The Appellate Division of state Supreme Court’s Third Department found on Thursday that LaBuda’s remarks aligned with “19th-century polygenism, a racist ideology that focused on the claimed inferiority of Black people based upon now-debunked theories of reduced brain size,” according to the Times Union.

“It is shocking that any court, in 2018, would refer to this Black defendant’s brain, frontal lobes and retardation of growth in concluding that defendant’s brain was not developed,” Appellate Justice Michael Lynch, who authored the ruling, wrote. Justices Christine Clark, Sharon Aarons and John Colangelo concurred.

“To invoke such reasoning today is utterly racist and has no place in our system of justice,” the ruling said.

Johnson called LaBuda a racist during the 2018 trial, according to the Daily News. The former judge also told officers of the court to bind Johnson’s mouth with tape, although this demand did not end up being carried out. LaBuda sentenced Johnson to 15 years in prison for burglary. The appellate court slashed that sentence on Thursday to five years.

LaBuda told the Times Union that his remarks were not racist, although he said he had not read the appellate court’s opinion. “I think you should read what I said and not their opinion, because I am sure there is nothing racial or ethnic about my comments at all,” he told the New York newspaper.
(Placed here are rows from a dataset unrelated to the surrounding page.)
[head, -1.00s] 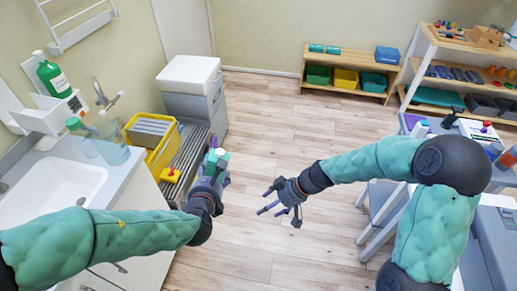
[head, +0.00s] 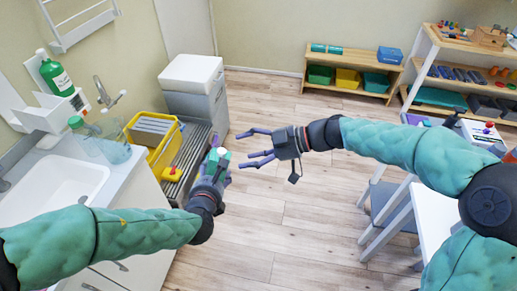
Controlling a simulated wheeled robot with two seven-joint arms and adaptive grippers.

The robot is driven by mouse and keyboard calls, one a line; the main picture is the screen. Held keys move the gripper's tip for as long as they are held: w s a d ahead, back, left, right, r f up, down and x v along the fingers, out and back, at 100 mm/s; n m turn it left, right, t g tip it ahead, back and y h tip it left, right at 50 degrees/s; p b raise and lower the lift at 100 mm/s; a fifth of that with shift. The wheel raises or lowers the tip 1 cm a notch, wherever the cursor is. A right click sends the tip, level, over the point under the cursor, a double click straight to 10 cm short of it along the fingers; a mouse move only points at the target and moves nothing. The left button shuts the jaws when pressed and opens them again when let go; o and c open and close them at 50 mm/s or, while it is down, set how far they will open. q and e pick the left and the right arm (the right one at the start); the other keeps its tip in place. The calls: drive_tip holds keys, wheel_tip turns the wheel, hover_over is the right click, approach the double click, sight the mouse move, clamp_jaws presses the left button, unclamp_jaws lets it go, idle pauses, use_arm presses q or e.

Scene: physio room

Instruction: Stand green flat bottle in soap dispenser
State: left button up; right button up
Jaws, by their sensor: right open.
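A green flat bottle (head: 57,76) with a white label and pale cap stands upright at the white wall-mounted soap dispenser (head: 47,113) above the sink. The front part of the dispenser is an open white tray. My left gripper (head: 218,165) is over the floor beside the bench, far from the dispenser. A small green-and-white thing (head: 222,154) shows between its purple fingers; most of it is hidden and I cannot tell what it is. My right gripper (head: 254,147) is open and empty, pointing left, just right of my left gripper.
Shelves stand along the back and right. The middle floor is clear.

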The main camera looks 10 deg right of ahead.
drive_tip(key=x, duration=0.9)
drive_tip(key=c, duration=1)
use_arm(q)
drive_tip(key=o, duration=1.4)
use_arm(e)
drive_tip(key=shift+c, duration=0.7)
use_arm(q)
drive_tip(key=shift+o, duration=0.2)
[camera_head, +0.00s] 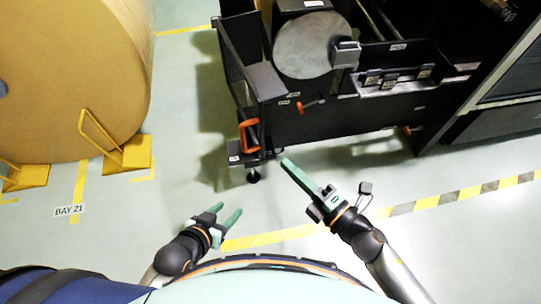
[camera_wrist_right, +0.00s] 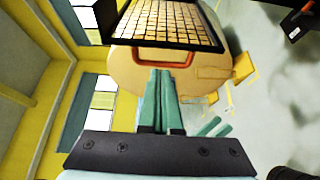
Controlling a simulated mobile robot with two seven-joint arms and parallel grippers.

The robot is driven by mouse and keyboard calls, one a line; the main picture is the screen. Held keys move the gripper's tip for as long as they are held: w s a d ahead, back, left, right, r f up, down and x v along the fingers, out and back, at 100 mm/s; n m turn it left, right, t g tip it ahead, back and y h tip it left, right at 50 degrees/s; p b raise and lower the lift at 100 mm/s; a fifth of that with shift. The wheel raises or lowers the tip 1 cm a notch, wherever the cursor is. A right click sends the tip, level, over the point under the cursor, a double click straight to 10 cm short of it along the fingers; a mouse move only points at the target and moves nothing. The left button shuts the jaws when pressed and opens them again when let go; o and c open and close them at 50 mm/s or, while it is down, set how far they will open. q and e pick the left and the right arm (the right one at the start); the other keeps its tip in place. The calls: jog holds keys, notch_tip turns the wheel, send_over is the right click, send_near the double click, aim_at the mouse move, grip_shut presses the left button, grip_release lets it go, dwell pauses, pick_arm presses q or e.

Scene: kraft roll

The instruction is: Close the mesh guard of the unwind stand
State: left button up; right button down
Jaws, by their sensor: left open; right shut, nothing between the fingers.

Newsweek reached out to the appellate court for further comment but did not immediately receive a response.

“No one ever deserves these remarks,” Johnson’s appeals lawyer Carolyn George said, according to the Daily News. “It is racist and shockingly inhuman.”

LaBuda retired in 2019 after 22 years on the bench and now works in private practice. Johnson remains jailed for the time being, but has a parole hearing next month.

The appellate court’s decision comes as Black Lives Matter and anti-racism activists continue to raise concerns about systemic racism in the U.S. Justice System. A 2017 report from the United States Sentencing Commission found that Black men are, on average, given sentences 20 percent longer than their white counterparts for the same crimes.